Pauvres créatures est un conte, et cela se remarque d’abord par les innombrables « idées visuelles » qui inondent le film. Les couleurs criardes, les drôles d’architectures, que le film soit coincé entre l’esthétique d’un Jean-Pierre Jeunet qui aurait dévoré Terry Gilliam, et des boursouflures du récit façon Beau is afraid, c’est fait exprès. Alors il demeure une référence plombante et légitime qui plane au-dessus du film, comme pour achever de se convaincre de la légitimité de l’ouvrage : Candide de Voltaire… à la différence près qu’il s’agit d’un conte philosophique, et qu’une fois arrivé à Lisbonne, le personnage part pour l’Amérique du Sud, et reviendra de ce long voyage changé, l’âme apaisée, cultivée. Mais à force de faire exprès d’évider ainsi le film de toute substance en lien avec le réel, on voit assez vite apparaître les intentions qui se trament derrière ces pauvres artifices.
C’est dégueulasse
Soit celle d’une trajectoire. Un parcours de femme. Une destinée que n’aura jamais le droit de poursuivre pleinement le personnage de Bella. Lorsqu’elle découvre sa sexualité, le concombre sera très vite remplacé par un homme encombrant (Duncan Wedderburn, interprété par un Mark Ruffalo dont on découvre tardivement le potentiel comique). Quand une travailleuse de la maison close parisienne lui partage les idées du socialisme, cela lui donne des aspirations politiques ambitieuses — dont on n’entendra plus jamais parler par la suite, car elle part subitement retrouver son père-créateur mourant à Londres. Choisissant de s’enfermer dans un mariage avec l’assistant de God’, elle y renonce au dernier moment, pour repartir avec son ex-mari, qui l’avait poussé au suicide. Voilà de quelle forme d’émancipation Lánthimos souhaite être le nom : d’une femme qui à mesure que sa participation au monde est rendue possible, rebrousse chemin pour s’enfermer aux côtés des pires hommes qui ont pavé la route de sa courte et misérable vie.

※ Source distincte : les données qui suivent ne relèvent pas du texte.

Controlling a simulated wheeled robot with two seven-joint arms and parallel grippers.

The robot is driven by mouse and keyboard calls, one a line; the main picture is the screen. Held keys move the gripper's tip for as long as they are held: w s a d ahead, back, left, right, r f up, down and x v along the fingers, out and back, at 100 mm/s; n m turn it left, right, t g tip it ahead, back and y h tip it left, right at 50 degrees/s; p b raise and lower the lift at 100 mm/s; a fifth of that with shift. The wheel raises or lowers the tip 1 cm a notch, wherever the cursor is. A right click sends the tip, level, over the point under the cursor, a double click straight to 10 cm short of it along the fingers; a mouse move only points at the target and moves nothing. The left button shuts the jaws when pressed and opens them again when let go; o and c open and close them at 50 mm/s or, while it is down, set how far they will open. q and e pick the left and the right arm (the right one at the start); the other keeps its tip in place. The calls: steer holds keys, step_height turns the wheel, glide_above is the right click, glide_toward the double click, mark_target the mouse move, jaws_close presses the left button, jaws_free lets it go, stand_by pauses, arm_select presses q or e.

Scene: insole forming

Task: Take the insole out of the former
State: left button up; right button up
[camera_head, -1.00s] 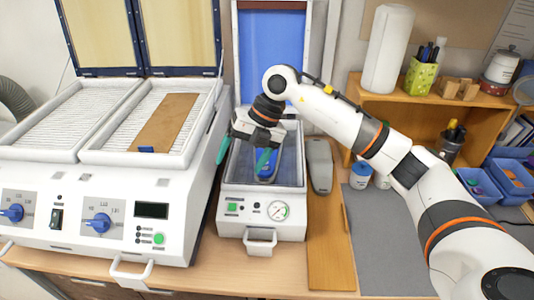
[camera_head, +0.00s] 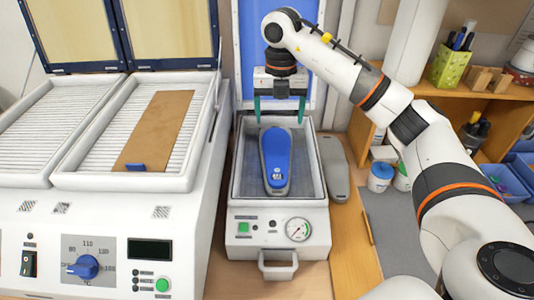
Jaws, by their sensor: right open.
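The former (camera_head: 236,187) is a small white box with a raised blue lid (camera_head: 243,45) behind it, a green button and a gauge on its front. A blue insole (camera_head: 275,150) lies lengthwise in its open tray on a grey form. My right gripper (camera_head: 279,112) points down, open and empty, above the far end of the tray. Its two green fingers are spread to either side of the insole's far end, apart from it. My left gripper is not in view.
A white heater (camera_head: 100,225) with raised lids stands to the left, a brown sheet (camera_head: 160,127) with a blue tab on its right bed. A grey sole-shaped piece (camera_head: 334,165) lies right of the former. Jars (camera_head: 380,178) and a wooden shelf (camera_head: 500,115) stand further right.

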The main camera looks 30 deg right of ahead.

Comble du déguelasse, le film prend un réel plaisir à mimer le féminisme, faire croire en une quelconque avance sur son temps : au cours d’un repas avec la haute société lisboète, Bella découvre la danse. Forcément, Bella danse de manière bien plus libre que les autres femmes en corset (elle danse de manière « contemporaine » !!! c’est qu’elle est en avance sur son temps en fait !!!), et c’est Duncan qui la rattrape tel un prédateur, pour la ramener dans le droit chemin et la faire danser correctement, c’est-à-dire leur temporalité, aux alentours du XIXe siècle. Il survit alors au film le jeu d’Emma Stone, comme une anomalie ou quelque chose qui dépasse du carnage. Peut-être trouve-t-elle dans ses collaborations avec le cinéaste un échappatoire aux rôles quadrillés que lui offrait Hollywood, il n’en reste pas moins un exercice de burlesque lassant, pas assez drôle pour tenir là une comédie noire satisfaisante, sans doute assez pour quand même revenir en Californie faire la moisson des cérémonies, voire même des Oscar.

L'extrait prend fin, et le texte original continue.